Job: Only the lines starting at the one with "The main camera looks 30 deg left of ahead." and ending at the one with "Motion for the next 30" should be copied, exactly and with both ends kept.

Provided material:
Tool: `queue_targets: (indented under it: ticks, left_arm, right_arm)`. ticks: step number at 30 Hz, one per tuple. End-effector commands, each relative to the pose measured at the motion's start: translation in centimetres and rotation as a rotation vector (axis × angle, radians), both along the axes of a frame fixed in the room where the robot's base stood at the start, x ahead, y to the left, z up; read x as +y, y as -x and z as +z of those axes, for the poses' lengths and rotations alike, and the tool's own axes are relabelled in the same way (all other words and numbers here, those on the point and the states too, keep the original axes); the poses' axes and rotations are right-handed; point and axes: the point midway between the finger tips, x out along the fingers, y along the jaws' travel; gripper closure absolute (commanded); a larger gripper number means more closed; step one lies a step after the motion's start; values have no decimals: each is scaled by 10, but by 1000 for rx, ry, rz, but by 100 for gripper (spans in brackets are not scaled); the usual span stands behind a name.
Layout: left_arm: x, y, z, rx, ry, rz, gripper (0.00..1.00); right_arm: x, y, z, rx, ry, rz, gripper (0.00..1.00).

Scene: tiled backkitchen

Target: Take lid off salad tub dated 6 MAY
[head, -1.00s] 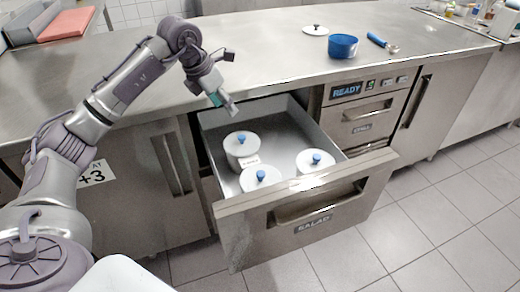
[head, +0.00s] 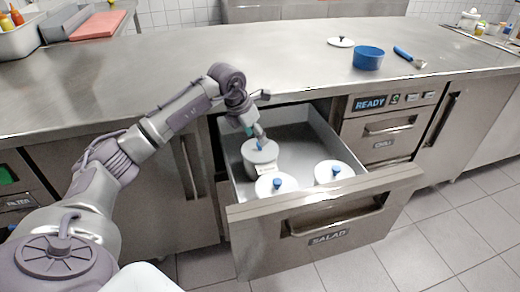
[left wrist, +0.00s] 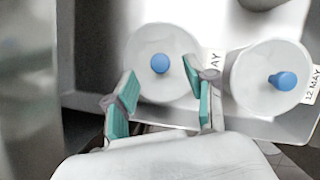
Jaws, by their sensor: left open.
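Three white salad tubs with white lids and blue knobs stand in the open drawer (head: 345,203). My left gripper (head: 258,137) is open just above the back-left tub (head: 262,165), near its lid's blue knob (head: 259,147). In the left wrist view, the two teal-padded fingers of my left gripper (left wrist: 160,82) are apart on either side of and nearer than that lid (left wrist: 150,38). Its label reads only "AY"; the rest is hidden. The tub to its right (left wrist: 262,95) has a label (left wrist: 313,84) reading "12 MAY". The front (head: 270,188) and right (head: 335,172) tubs show no readable label in the head view. My right gripper is out of view.
On the steel counter (head: 220,55) lie a small white lid (head: 341,42), a blue pot (head: 368,60) and a blue-handled utensil (head: 405,54). A panel right of the drawer shows "READY" (head: 370,103).

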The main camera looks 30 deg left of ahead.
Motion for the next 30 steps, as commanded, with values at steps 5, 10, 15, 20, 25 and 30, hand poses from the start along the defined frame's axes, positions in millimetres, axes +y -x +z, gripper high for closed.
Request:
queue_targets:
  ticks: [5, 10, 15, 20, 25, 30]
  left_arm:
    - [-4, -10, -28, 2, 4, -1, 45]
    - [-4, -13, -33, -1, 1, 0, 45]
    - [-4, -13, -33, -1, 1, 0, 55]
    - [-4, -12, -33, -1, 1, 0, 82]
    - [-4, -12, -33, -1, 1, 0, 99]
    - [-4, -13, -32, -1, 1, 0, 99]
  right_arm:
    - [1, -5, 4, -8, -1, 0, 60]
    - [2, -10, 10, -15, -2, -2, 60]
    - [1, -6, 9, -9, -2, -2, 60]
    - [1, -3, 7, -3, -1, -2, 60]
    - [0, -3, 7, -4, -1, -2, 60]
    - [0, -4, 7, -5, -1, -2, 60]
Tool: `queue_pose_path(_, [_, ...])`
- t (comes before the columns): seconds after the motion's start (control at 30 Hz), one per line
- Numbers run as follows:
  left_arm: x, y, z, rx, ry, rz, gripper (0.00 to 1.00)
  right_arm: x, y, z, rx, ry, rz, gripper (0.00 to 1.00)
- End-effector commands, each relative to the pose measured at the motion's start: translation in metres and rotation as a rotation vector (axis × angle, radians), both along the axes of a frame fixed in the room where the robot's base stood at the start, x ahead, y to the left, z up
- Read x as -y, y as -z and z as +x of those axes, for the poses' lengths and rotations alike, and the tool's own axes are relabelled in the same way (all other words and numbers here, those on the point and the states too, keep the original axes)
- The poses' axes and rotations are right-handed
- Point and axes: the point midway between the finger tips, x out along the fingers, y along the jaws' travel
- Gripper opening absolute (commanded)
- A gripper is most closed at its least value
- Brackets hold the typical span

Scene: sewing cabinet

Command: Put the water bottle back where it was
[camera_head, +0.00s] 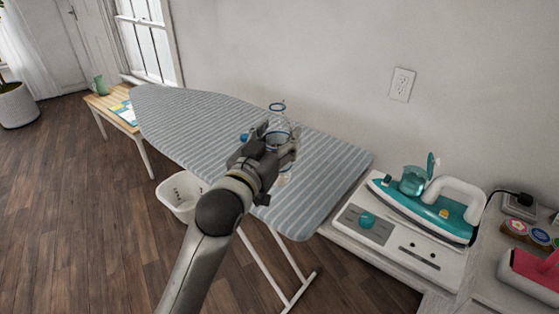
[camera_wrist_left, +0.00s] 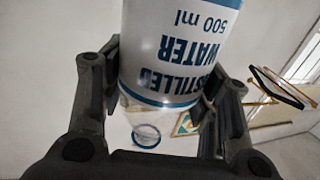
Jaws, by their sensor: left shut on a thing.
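The water bottle is clear with blue bands; its upper part (camera_head: 278,108) shows above my left gripper (camera_head: 274,140) in the head view. In the left wrist view the bottle (camera_wrist_left: 180,45) fills the top middle, its label reading "distilled water 500 ml" upside down. My left gripper is shut on it, one finger on each side. The gripper and bottle appear over the striped ironing board (camera_head: 195,125); whether the bottle touches the board cannot be told. A small blue thing (camera_head: 244,137) shows beside the gripper. My right gripper is not in view.
A teal and white iron (camera_head: 430,207) sits on a white base (camera_head: 385,232) at the right, with a clear teal cup (camera_head: 413,180) by it. A white basket (camera_head: 181,195) stands on the floor. A wooden side table (camera_head: 98,103) is far left. The board's left half is clear.

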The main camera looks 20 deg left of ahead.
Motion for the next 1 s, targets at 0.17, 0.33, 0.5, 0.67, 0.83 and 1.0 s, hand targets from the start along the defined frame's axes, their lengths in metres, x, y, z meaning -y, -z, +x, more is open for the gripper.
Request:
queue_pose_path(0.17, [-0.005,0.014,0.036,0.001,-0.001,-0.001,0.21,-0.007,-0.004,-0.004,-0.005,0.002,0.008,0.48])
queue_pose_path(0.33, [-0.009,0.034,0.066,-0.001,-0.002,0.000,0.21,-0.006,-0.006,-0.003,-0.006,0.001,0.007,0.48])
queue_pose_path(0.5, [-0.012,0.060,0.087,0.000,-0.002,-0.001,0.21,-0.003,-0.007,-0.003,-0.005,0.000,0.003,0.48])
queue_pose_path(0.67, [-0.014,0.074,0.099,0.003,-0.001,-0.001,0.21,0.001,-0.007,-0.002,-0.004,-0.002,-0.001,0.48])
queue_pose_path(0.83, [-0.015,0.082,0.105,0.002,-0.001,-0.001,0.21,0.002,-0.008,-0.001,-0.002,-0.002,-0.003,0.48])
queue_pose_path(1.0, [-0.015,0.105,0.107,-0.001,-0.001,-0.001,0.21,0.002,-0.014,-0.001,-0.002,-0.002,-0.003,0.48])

Result of the task:
The main camera looks 30 deg left of ahead.
Motion for the next 30 steps, as commanded, with values at steps 5, 10, 15, 20, 25 and 30, hand poses from the start along the defined frame's axes, positions in millimetres, axes +y -x +z, gripper high for closed.

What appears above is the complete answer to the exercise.